Suite de la série . Pour rappel, l’épisode 1 est ici, le second est là et le troisième ici.
Kit de survie, et kits en tous genres sont régulièrement mis à disposition et conçus par différents acteurs, en ce qui concerne l’éducation à l’information et aux médias.
Que dire si ce n’est que l’expression de kit appartient au champ sémantique du bricolage.
Un bricolage dont nous avons montré qu’il accentuait la lassitude des acteurs du terrain du fait d’un balisage institutionnel et disciplinaire flou.
La didactique de l’information tente de répondre à cette situation en essayant de distinguer les éléments essentiels à transmettre. Ce travail se trouve plus difficile à réaliser avec les évolutions du numérique, qui bouleversent parfois des évidences et des notions qui semblaient stables comme celle de documents ou d’auteurs par exemple. Cependant, cette complexité et les difficultés d’évaluation de l’information qui en résultent accroissent la nécessité d’une transmission et d’une formation.
L’objectif est en premier lieu de sortir de la logique de l’énonciation de compétences, qui peut apparaître comme un moyen de clarifier des objectifs mais qui a souvent le défaut de demeurer sur une transversalité qui empêche la réelle définition des savoirs et savoir-faire à transmettre.
Evidemment, plus il y a de rationalisation, moins il semble y avoir de souplesse possible. Cependant, nous considérons que la souplesse actuelle, qui repose sur la transversalité et les dispositifs type B2I, constitue plutôt un obstacle voire un impensé. Nous avions d’ailleurs montré que le B2I s’avère être en fait un triple obstacle à une culture de l’information, à une culture technique et à une culture informatique. D’autant plus, que cette logique aboutit à des instruments de certification auxquels aucune formation n’est réellement adossée.
Par conséquent, la didactique permet de sortir de la déclaration d’intention pour tenter une mise en place concrète sur le terrain. Il convient de préciser que le projet de la didactique n’est pas totalement achevé. Cependant, nous pensons que sa mise en place sur le terrain, particulièrement dans le secondaire ne peut attendre. Elle doit donc se co-construire avec des allers-retours entre théorie et pratiques afin de sortir d’une éventuelle querelle entre les tenants d’un enseignement top-down face à ceux qui préconiseraient un bottom-up.

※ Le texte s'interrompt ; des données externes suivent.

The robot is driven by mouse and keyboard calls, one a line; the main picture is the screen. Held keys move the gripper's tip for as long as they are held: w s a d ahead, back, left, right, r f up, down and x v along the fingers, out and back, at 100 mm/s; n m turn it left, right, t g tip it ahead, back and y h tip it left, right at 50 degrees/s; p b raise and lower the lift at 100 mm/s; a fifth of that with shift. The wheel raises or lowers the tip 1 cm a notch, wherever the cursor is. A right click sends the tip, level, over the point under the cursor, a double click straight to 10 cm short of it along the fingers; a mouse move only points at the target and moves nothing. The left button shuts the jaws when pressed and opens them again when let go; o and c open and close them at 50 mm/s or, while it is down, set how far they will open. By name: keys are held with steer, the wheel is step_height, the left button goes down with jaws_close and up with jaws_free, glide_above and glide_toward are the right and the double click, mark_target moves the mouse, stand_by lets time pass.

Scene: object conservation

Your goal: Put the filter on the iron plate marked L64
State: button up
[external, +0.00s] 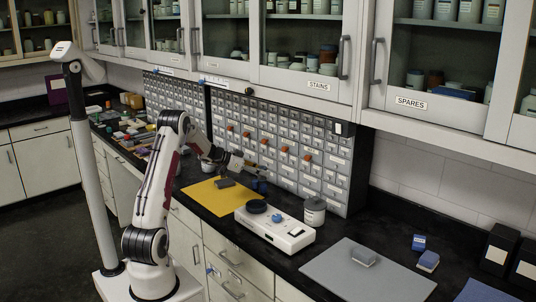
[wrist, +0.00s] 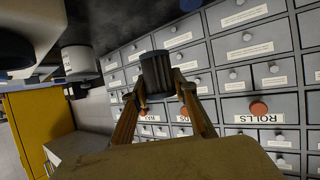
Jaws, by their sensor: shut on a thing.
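My gripper (external: 248,165) is in front of the wall of small drawers, above the far edge of the yellow mat (external: 215,201). In the wrist view its two fingers (wrist: 162,92) are closed on a dark ribbed cylinder (wrist: 157,72), which looks like the filter. The cylinder is held at the fingertips, clear of the drawer fronts as far as I can tell. It is too small to make out surely in the external view. I cannot read an L64 mark anywhere, so I cannot tell which thing is the iron plate.
A white device (external: 275,228) with a black disc (external: 256,206) stands right of the yellow mat. A grey jar (external: 314,212) is behind it. A grey mat (external: 335,278) with a grey-blue block (external: 363,256) lies further right. Drawers (wrist: 250,45) with orange knobs line the wall.

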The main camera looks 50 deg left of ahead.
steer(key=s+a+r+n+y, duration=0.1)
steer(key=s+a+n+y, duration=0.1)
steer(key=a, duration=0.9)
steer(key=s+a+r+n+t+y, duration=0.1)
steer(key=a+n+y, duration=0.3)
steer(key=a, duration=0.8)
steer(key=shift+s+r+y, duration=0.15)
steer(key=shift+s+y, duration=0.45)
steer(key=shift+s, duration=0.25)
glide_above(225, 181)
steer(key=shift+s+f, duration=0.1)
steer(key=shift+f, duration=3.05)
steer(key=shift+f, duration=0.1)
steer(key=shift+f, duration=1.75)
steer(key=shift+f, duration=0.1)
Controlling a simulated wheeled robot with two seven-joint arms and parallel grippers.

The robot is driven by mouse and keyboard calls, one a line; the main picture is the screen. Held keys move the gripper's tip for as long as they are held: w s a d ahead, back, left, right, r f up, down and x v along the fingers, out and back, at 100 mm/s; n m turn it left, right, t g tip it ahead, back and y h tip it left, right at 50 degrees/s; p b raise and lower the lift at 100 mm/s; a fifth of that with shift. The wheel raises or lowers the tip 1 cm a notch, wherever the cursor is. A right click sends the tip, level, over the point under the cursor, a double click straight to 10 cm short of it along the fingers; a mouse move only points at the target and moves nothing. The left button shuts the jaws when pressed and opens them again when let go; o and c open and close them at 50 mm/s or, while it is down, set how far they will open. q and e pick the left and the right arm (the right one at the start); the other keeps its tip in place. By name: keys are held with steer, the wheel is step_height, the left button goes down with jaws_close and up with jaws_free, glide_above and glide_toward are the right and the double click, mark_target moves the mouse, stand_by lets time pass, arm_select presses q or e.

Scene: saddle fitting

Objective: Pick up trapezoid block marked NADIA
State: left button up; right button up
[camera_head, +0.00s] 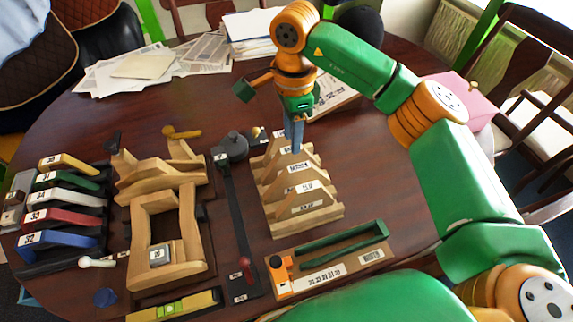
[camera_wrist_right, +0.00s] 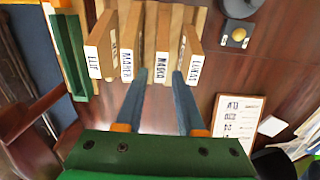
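Several wooden trapezoid blocks with white name labels stand in a row on a wooden rack (camera_head: 325,218). In the right wrist view, the block whose label seems to read NADIA (camera_wrist_right: 163,62) stands between the two blue-grey fingers of my right gripper (camera_wrist_right: 160,76). Gaps show on both sides of it, so the gripper looks open around it. Neighbouring blocks, including ones marked like LUKAS (camera_wrist_right: 194,62) and ELIF (camera_wrist_right: 97,58), stand beside it. In the head view my right gripper (camera_head: 293,138) points down at the far end of the row, hiding part of it. My left gripper is out of view.
Left of the rack are a dark bar tool (camera_head: 231,200) and a wooden saddle frame (camera_head: 140,235). A numbered rack of coloured pieces (camera_head: 65,217) stands far left. A tray with a green frame (camera_head: 340,240) lies in front. Papers (camera_head: 145,66) lie at the back.

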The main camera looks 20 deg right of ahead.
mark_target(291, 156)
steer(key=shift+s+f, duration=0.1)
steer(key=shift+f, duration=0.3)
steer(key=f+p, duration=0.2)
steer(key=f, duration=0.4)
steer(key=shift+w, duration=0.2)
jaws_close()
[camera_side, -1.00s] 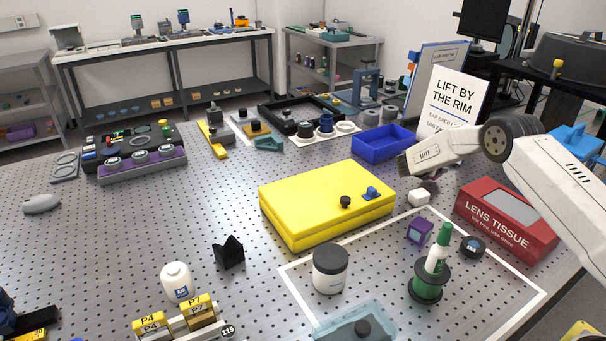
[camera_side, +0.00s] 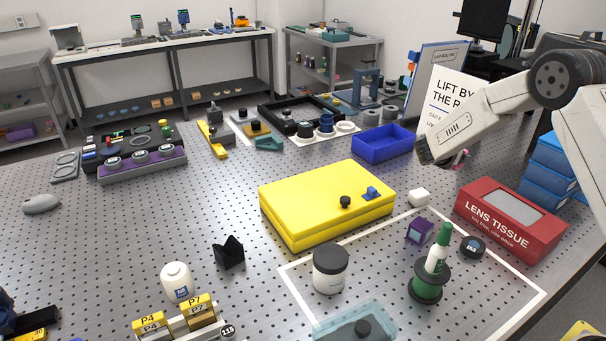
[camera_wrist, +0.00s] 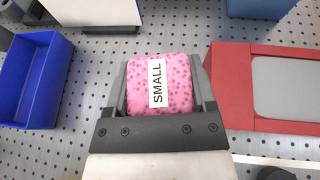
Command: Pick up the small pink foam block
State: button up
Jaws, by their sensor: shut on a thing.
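The small pink foam block (camera_wrist: 177,85) is speckled and carries a white label reading "SMALL". In the wrist view it sits between the two fingers of my gripper (camera_wrist: 163,92), which is shut on it. In the side view my gripper (camera_side: 452,160) is at the right, raised above the table behind the lens tissue box.
The red lens tissue box (camera_side: 510,218) stands in front of my gripper. A blue open bin (camera_side: 384,144) is to its left, also in the wrist view (camera_wrist: 33,80).

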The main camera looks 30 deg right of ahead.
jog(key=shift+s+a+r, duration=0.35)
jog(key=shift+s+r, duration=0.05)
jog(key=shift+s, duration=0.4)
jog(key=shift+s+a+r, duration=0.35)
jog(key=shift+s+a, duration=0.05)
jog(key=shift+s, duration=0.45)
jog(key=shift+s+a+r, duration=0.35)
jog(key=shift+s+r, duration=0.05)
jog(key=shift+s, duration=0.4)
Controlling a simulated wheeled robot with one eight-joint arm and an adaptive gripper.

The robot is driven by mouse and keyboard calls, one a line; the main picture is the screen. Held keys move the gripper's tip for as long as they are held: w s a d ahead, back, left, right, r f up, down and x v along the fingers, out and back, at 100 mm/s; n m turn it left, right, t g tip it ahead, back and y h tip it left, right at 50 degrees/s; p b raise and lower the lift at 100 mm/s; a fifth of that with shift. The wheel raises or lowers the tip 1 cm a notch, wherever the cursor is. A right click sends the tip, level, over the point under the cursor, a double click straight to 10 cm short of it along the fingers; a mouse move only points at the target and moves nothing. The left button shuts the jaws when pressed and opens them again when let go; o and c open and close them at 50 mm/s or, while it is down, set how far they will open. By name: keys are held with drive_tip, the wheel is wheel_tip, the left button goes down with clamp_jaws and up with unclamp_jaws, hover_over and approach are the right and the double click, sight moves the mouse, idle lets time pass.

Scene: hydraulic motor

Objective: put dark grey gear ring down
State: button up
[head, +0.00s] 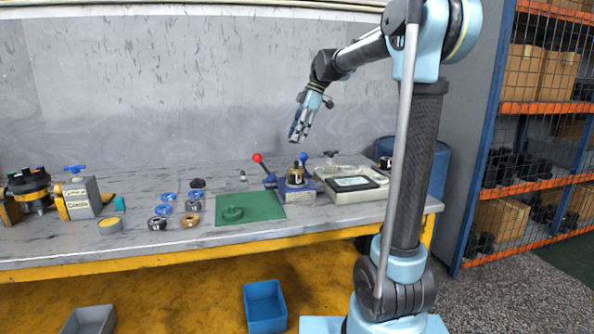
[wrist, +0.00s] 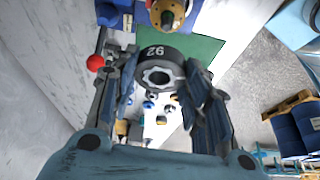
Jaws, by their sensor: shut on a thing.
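My gripper (head: 297,130) is raised high above the workbench, in front of the grey wall, with its fingers pointing down. In the wrist view my gripper (wrist: 162,70) is shut on the dark grey gear ring (wrist: 152,54), which has a toothed hole and a white number on its side. The ring sits between the fingers, clear of the bench. In the head view the fingers hide most of it. The mat also shows in the wrist view (wrist: 205,50).
Several blue, dark and brown rings (head: 190,220) lie left of the mat. A blue fixture with red and blue knobs (head: 310,187) stands right of it, beside a pale tray (head: 340,197). A grey vice-like block (head: 84,198) stands farther left. Bare bench lies in front.

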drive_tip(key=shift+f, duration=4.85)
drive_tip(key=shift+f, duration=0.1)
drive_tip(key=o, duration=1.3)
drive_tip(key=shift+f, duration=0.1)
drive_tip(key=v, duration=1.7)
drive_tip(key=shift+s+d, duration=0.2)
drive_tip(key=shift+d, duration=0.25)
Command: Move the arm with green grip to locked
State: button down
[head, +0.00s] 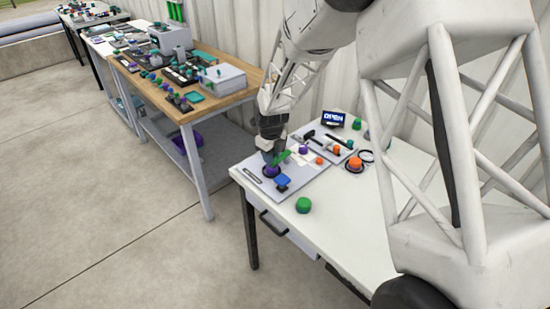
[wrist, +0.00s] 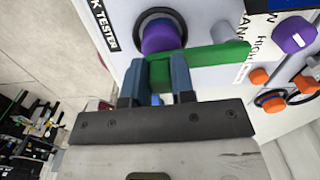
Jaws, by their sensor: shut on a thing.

De la même manière, il n’y a pas nécessairement de progression clairement déterminée avec des étapes à franchir les unes après les autres. Même si certaines notions peuvent être plus facilement abordées en sixième, comme par exemple la notion d’auteur ou de document, qui pourront être revues et affinées au fur et à mesure de la scolarité, il s’agit aussi d’effectuer un apprentissage en situation face à des obstacles ou des difficultés. Il est opportun de travailler l’évaluation de l’information assez tôt sans pour autant mentionner la notion d’évaluation de l’information.
Quoiqu’il en soit, notre travail sur la culture de l’information montre que les objectifs ne font pas de cette dernière une discipline isolée, mais que certains enseignements méritent des temps de formation dédiés et distincts des autres disciplines. Par conséquent, l’acquisition d’une culture de l’information ne peut continuer à reposer que sur des courtes séances glanées d’ici de là, bricolées sans cesse à la marge et dont la reconnaissance institutionnelle est faible, du fait d’une identification inexistante voire de second plan, puisque passant toujours après d’autres objectifs disciplinaires ou des objectifs de dispositifs tels que le B2I.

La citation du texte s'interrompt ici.